The thinker, meanwhile, is aided not by the sight of a friend's noble deeds, but by speech shared with a friend. For Aristotle, the friendship nonpareil consists in synaisthanesthai, a consciousness of one another's existence achieved by living together and sharing in speech and thought. At its peak, Aristotle's teaching about friendship becomes a teaching about the life of contemplation. Of course, all friends discuss their common pursuits, be they card-playing and carousing or bicycling and business ventures; however, that talk, if not exactly extraneous to the activities that constitute their life together, is nonetheless not identical to those activities. One talks of tennis when not playing tennis. With philosophy, however, conversation is not a second best activity. There is no loss of thought in speaking thoughts, as there is a loss of tennis in speaking of tennis.
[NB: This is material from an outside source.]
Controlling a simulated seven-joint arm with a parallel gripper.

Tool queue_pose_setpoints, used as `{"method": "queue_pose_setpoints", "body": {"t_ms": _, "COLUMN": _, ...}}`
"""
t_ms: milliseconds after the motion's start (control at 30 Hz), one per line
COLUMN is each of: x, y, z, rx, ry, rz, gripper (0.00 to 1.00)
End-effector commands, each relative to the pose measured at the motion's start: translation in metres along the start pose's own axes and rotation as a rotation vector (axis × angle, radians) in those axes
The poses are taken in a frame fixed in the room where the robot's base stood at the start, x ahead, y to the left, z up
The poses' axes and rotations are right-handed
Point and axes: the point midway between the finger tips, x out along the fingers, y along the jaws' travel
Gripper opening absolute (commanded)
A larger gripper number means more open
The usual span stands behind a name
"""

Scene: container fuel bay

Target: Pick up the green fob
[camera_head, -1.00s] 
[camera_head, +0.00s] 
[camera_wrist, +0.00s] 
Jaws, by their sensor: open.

Since thought is furthered by its expression, friendly philosophic activity is uniquely self-sufficient. Moreover, the common object of philosophic friends—the truth—is perfectly shareable, in other words, shareable not by apportionment, but by communication. As a result, the philosophic love of oneself as mind is compatible with perfect friendship; cooperation replaces rivalry.
Now, this might seem too pie-in-the-sky, as if the only real friendships were those within and between the rarefied minds of Plato and Aristotle. Rarefied it may be, but relevant nonetheless, for it has been the modern demotion of reason—reconfiguring the self so there is no higher and lower—that has pulled the rug out from under friendship. The restoration of friendship depends on a renewed sense of ourselves as rational beings. We need the notion of a justifiable and sublime self-love. We need the concept of best friends. We need the understanding that friendship both requires and contributes to virtue. We need an appreciation of the incomplete friendships proper to certain settings, especially the like-mindedness of fellow citizens. Above all, we need to start thinking and talking about friendship again—preferably with a few friends.